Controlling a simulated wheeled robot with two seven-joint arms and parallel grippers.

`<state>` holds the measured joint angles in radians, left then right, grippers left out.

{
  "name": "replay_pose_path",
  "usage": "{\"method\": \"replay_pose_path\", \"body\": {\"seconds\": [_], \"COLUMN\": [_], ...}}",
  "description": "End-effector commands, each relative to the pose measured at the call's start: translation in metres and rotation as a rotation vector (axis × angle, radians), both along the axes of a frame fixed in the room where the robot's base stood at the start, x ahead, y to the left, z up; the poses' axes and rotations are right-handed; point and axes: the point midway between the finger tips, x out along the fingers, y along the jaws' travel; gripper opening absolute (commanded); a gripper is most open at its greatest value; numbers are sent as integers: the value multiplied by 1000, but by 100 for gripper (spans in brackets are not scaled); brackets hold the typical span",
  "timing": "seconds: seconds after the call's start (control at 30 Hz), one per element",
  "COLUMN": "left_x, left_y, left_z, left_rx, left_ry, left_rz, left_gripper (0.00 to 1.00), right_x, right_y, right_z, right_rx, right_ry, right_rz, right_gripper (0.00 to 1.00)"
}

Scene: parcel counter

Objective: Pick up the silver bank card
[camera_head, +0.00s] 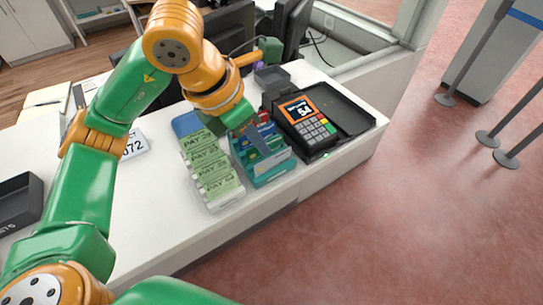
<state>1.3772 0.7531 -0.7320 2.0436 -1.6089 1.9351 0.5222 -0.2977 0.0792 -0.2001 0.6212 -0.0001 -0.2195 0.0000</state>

> **What is being asked**
Provide the count, and nothing else, of lines in the data above where the word "call" occurs.

> **Correct output**
2